Yeong-Seok Jo, Changman Won
Mammal study 2019 v.45 no.1 pp. 3-11
Lutra lutra, anthropogenic activities, endangered species, freshwater, habitat conservation, habitat preferences, habitats, linear models, population size, riparian areas, rivers, seasonal variation, streams, surveys, Europe, South Korea
Although the Korean population of Eurasian otter (Lutra lutra) was designated as an endangered species, habitat and basic ecology of Korean otters have been rarely known. To ascertain sprainting behavior of the Eurasian otter in the freshwater habitat and investigate the habitat preferences, otter surveys along the Ungok River in Gyeongsangbuk-do, South Korea, were conducted for a 12-month period during 2002 and 2003. Seasonal fluctuations of the number of spraints and sprainting sites along the river were identified. The number of spraints and sprainting sites peaked in March. General linear models indicated site-dependency in the numbers of spraints and sprainting sites.

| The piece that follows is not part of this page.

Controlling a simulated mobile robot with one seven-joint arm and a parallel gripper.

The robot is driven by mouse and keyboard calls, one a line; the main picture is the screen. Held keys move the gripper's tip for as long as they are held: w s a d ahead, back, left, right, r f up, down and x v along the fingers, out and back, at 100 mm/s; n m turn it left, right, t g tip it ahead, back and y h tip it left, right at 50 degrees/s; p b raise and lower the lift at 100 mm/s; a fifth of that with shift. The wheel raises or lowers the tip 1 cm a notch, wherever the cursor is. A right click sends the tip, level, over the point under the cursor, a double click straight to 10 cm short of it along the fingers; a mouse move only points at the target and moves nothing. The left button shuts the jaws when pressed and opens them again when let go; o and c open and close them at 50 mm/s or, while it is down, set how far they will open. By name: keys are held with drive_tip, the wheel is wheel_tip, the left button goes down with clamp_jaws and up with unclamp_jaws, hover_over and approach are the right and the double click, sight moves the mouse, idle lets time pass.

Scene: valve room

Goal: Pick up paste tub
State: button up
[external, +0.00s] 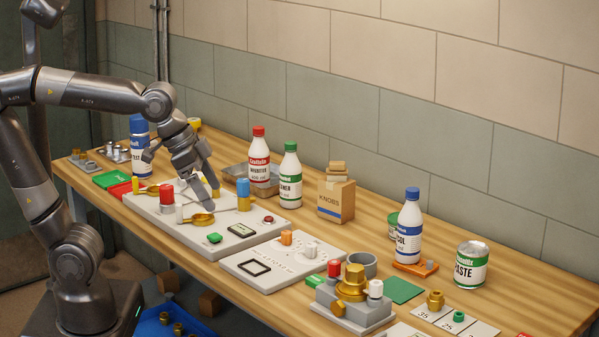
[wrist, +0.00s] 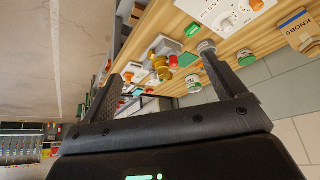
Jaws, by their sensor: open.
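The paste tub (external: 472,266) is a white and green can with a grey metal lid and the word PASTE on its label. It stands upright near the right end of the wooden bench in the external view. In the wrist view a small white and green can (wrist: 194,83), which looks like the same tub, shows far off beside the right finger. My gripper (external: 207,182) is open and empty, above the grey valve panel on the left half of the bench, well away from the tub. Its two fingers frame the bench in the wrist view (wrist: 160,62).
A blue-capped bottle (external: 408,226) on an orange mat stands just left of the tub. A brass valve block (external: 352,298), a KNOBS box (external: 336,198) and red- and green-capped bottles (external: 259,158) stand between. Air above the bench is free.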

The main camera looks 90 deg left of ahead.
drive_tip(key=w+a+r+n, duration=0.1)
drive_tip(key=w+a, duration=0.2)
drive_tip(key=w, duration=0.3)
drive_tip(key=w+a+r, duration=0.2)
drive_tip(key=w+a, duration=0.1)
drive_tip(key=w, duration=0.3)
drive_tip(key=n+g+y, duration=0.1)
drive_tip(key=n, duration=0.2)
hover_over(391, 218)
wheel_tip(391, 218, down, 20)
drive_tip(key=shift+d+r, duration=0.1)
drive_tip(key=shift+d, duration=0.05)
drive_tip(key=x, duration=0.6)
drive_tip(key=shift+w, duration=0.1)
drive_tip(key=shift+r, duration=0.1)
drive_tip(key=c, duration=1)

The general linear mixed model indicated that the numbers of spraints (or sprainting site) were positively correlated with vegetations on riverbanks and river depth. Although human impact and river width were significantly related to the number of spraints, they did not show significant relationship to the number of sprainting sites. Despite several coincidence with studies in Europe, sprainting behavior by otters along a montane river in South Korea suggested differences in regional and spatial level. This ecological information on the Korean population of the Eurasian otter will assist the investigation of population size and help habitat management for otters.